Gaseous carbon dioxide was injected in the tank to simulate the presence of a certain biomass of fish, controlled by a flow controller (7.5 mL·min⁻¹) and the experience was repeated twice in the same day. Each CO₂ injection lasted 1 h and the registered sensor data is plotted in Figure 3b.

The performance of the new dCO₂ sensor is almost the same after two injections, showing up to approximately 14.5 mg·L⁻¹ (see Figure 3b). Furthermore, the carbonate hardness (KH, Aquapex kit test) and the pH of the water (after full injection) were also accessed and from these parameters the dCO₂ was calculated to be in the range between 14.3 and 18.0 mg·L⁻¹ (

Table 2. Water parameters used to estimate the amount of dissolved CO₂ in water.
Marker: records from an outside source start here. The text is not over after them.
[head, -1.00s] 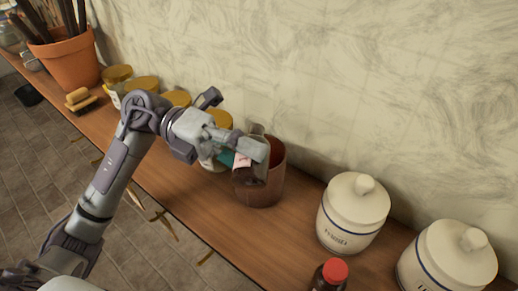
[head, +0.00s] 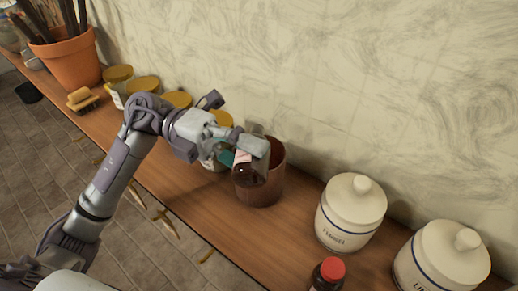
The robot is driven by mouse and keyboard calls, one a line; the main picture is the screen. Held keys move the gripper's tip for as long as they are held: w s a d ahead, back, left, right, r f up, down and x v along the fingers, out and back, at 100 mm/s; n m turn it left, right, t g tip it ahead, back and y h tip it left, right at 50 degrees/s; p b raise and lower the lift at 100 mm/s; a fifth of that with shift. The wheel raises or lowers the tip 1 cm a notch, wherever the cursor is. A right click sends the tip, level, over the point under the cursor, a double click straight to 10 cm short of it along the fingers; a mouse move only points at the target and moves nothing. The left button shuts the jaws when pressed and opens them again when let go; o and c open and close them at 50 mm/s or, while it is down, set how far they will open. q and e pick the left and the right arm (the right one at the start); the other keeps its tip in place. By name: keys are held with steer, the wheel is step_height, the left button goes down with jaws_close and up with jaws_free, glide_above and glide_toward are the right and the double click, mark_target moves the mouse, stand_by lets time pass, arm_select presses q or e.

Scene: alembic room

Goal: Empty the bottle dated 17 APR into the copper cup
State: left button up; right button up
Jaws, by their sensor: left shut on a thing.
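My left gripper (head: 248,143) is shut on a small glass bottle (head: 243,157) with a pink label and dark contents. The fingers hide part of the bottle, and I cannot read a date on the label. The copper cup (head: 275,186) stands on the wooden shelf directly beside and behind the bottle. The bottle overlaps the cup's left side in the head view; its dark rounded part (head: 249,176) shows against the cup. I cannot tell whether it touches the cup or whether liquid is flowing. My right gripper is not in view.
White lidded jars (head: 351,212) stand right of the cup, one marked FENNEL. A red-capped bottle (head: 327,276) stands at the front edge. Yellow-lidded jars (head: 143,86), a brush (head: 81,100) and a terracotta pot (head: 72,62) are at left. The shelf (head: 290,232) is bare before the cup.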

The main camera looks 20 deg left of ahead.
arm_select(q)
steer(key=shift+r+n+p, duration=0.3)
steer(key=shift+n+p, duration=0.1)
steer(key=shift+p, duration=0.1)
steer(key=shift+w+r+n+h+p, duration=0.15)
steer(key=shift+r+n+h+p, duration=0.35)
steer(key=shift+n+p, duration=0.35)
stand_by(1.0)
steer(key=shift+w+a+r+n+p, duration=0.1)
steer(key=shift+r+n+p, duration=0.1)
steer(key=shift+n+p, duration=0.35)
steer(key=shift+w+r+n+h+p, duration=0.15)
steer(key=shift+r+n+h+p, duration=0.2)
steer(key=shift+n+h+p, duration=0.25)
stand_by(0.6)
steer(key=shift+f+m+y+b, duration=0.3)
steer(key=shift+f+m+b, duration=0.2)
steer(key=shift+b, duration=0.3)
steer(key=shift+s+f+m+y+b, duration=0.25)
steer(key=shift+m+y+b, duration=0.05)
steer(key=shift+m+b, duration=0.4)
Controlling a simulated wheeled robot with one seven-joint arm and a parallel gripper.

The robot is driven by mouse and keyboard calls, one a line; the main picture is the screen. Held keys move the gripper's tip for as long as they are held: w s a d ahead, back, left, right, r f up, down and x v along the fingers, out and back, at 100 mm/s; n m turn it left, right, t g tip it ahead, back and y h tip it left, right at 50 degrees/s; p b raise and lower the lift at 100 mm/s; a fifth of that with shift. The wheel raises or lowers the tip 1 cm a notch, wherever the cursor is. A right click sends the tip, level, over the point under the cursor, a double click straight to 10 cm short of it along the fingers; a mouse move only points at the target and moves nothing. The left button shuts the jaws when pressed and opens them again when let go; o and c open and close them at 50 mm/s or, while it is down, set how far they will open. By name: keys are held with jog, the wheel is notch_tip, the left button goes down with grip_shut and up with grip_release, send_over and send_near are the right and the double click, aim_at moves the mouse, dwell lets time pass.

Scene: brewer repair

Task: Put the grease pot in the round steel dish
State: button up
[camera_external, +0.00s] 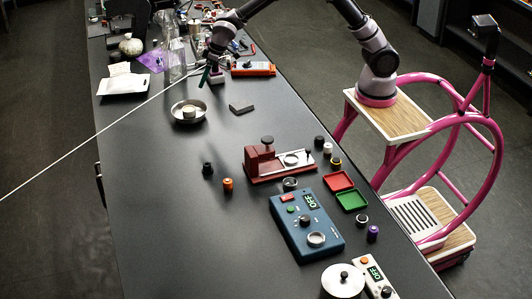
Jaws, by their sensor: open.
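The round steel dish (176,118) stands on the black bench, left of centre. A small, pale, round pot (189,113), which looks like the grease pot, sits inside it. My gripper (208,80) is open, behind and to the right of the dish, apart from the pot. A dark green item shows by its fingers; I cannot tell whether it stands behind them.
A grey block (241,107) lies right of the dish. A red fixture (265,163) and a blue meter (306,224) stand nearer. The bench left of them is mostly clear.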

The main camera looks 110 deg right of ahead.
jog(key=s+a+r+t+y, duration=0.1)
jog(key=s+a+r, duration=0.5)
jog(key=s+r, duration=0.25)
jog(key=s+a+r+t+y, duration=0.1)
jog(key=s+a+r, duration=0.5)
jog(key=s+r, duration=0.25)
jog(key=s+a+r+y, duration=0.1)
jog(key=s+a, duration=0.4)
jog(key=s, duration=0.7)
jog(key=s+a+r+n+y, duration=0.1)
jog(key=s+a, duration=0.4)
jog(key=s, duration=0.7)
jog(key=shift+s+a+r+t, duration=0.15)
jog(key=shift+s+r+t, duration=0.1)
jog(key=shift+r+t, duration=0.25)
KH (Degrees, German Units)	T (°C)	pH	[dCO2] (mg·L−1)
5–6	15	7.0–7.1	14.3–18.0 *

* http://www.aquahobby.com/articles/b_phxkh.php.

).

4. Conclusions

In conclusion it is possible to say that the new colorimetric fiber optic based probe is appropriate to work in low CO₂ levels situations. These tests have shown the suitability of the sensor and it fast and precise detection in close to real applications. The dissolved carbon dioxide showed by the colorimetric sensor is in the range of concentrations estimated by the pH, carbonate hardness and temperature. It is secure to say that the sensor needs a complementary work on the sensing scheme but also in the sensor body to optimize its functionality and avoid the effect of the external interferences present in the real environment.